The exercise >> Extract the text of every entry below exactly; leave images out.

## BEGIN Exercise materials

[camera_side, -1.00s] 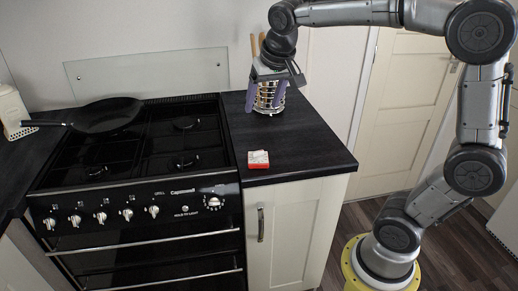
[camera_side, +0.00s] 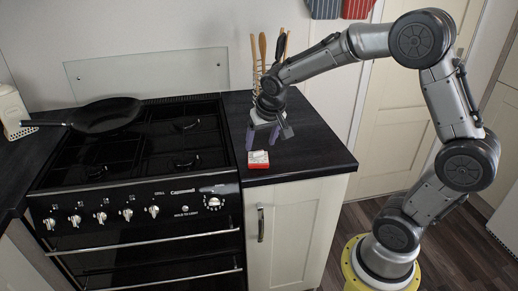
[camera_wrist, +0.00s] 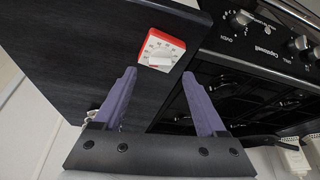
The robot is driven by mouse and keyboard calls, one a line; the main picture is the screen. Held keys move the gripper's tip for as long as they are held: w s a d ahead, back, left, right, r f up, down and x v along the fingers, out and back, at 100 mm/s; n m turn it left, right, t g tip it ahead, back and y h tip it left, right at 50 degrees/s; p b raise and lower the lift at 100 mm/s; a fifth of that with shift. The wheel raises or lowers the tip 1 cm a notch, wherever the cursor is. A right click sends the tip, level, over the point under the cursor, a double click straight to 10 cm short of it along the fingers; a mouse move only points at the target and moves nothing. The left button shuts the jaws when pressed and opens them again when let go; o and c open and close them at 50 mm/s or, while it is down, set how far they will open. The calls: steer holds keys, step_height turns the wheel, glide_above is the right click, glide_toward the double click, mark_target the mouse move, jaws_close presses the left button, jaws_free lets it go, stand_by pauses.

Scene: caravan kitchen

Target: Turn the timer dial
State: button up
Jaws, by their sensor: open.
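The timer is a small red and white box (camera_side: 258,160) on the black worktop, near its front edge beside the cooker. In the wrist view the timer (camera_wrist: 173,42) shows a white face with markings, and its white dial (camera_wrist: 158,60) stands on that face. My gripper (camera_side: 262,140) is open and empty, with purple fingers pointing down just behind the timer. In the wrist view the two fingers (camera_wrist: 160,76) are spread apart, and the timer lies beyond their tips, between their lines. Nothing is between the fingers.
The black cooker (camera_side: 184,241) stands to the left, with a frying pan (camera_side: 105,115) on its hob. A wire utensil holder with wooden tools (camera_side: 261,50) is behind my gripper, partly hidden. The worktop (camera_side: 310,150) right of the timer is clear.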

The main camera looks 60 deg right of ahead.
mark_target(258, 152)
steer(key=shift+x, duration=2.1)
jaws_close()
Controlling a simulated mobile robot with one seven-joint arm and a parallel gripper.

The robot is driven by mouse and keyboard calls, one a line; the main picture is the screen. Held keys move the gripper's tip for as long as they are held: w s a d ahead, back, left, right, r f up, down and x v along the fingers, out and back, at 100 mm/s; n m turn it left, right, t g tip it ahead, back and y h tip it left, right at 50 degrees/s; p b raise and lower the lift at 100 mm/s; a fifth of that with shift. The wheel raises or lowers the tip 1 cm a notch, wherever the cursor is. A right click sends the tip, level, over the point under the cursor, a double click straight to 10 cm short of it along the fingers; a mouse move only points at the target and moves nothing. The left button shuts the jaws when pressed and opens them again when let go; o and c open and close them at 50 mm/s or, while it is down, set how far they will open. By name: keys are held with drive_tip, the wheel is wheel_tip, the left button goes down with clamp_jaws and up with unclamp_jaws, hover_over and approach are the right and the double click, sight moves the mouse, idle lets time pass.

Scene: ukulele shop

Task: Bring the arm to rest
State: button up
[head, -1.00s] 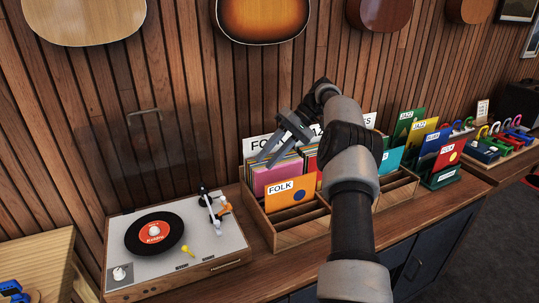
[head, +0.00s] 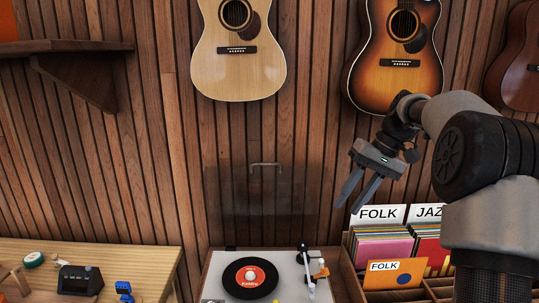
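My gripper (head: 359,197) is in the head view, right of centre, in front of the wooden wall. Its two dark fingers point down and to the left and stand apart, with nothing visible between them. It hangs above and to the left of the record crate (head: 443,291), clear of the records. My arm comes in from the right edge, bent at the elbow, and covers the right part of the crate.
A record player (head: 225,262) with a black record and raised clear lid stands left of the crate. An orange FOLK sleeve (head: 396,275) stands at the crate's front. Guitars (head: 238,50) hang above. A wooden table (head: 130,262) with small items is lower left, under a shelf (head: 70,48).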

## END Exercise materials

Answer to this problem >>
[camera_side, -1.00s] 
[camera_side, +0.00s] 
[camera_wrist, +0.00s] 
The robot is driven by mouse and keyboard calls, one a line; the main picture is the screen. Held keys move the gripper's tip for as long as they are held: w s a d ahead, back, left, right, r f up, down and x v along the fingers, out and back, at 100 mm/s; n m turn it left, right, t g tip it ahead, back and y h tip it left, right at 50 degrees/s; p b raise and lower the lift at 100 mm/s; a fifth of that with shift. The wheel raises or lowers the tip 1 cm a notch, wherever the cursor is. A right click sends the tip, level, over the point under the cursor, a double click straight to 10 cm short of it along the fingers; a mouse move only points at the target and moves nothing. The left button shuts the jaws when pressed and opens them again when let go; o and c open and close them at 50 mm/s or, while it is down, set how far they will open. The calls: steer holds keys, step_height turns the wheel, glide_above is the right click, glide_toward the double click, mark_target the mouse move, jaws_close presses the left button, jaws_free lets it go, stand_by pauses.

Scene: caravan kitchen

Target: Turn the timer dial
State: button up
Jaws, by their sensor: open.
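The timer is a small red and white box (camera_side: 258,160) on the black worktop, near its front edge beside the cooker. In the wrist view the timer (camera_wrist: 173,42) shows a white face with markings, and its white dial (camera_wrist: 158,60) stands on that face. My gripper (camera_side: 262,140) is open and empty, with purple fingers pointing down just behind the timer. In the wrist view the two fingers (camera_wrist: 160,76) are spread apart, and the timer lies beyond their tips, between their lines. Nothing is between the fingers.
The black cooker (camera_side: 184,241) stands to the left, with a frying pan (camera_side: 105,115) on its hob. A wire utensil holder with wooden tools (camera_side: 261,50) is behind my gripper, partly hidden. The worktop (camera_side: 310,150) right of the timer is clear.

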The main camera looks 60 deg right of ahead.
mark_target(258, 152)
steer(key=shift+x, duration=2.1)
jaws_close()
Controlling a simulated mobile robot with one seven-joint arm and a parallel gripper.

The robot is driven by mouse and keyboard calls, one a line; the main picture is the screen. Held keys move the gripper's tip for as long as they are held: w s a d ahead, back, left, right, r f up, down and x v along the fingers, out and back, at 100 mm/s; n m turn it left, right, t g tip it ahead, back and y h tip it left, right at 50 degrees/s; p b raise and lower the lift at 100 mm/s; a fifth of that with shift. The wheel raises or lowers the tip 1 cm a notch, wherever the cursor is. A right click sends the tip, level, over the point under the cursor, a double click straight to 10 cm short of it along the fingers; a mouse move only points at the target and moves nothing. The left button shuts the jaws when pressed and opens them again when let go; o and c open and close them at 50 mm/s or, while it is down, set how far they will open. By name: keys are held with drive_tip, the wheel is wheel_tip, the left button goes down with clamp_jaws and up with unclamp_jaws, hover_over and approach are the right and the double click, sight moves the mouse, idle lets time pass.

Scene: ukulele shop

Task: Bring the arm to rest
State: button up
[head, -1.00s] 
[head, +0.00s] 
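My gripper (head: 359,197) is in the head view, right of centre, in front of the wooden wall. Its two dark fingers point down and to the left and stand apart, with nothing visible between them. It hangs above and to the left of the record crate (head: 443,291), clear of the records. My arm comes in from the right edge, bent at the elbow, and covers the right part of the crate.
A record player (head: 225,262) with a black record and raised clear lid stands left of the crate. An orange FOLK sleeve (head: 396,275) stands at the crate's front. Guitars (head: 238,50) hang above. A wooden table (head: 130,262) with small items is lower left, under a shelf (head: 70,48).

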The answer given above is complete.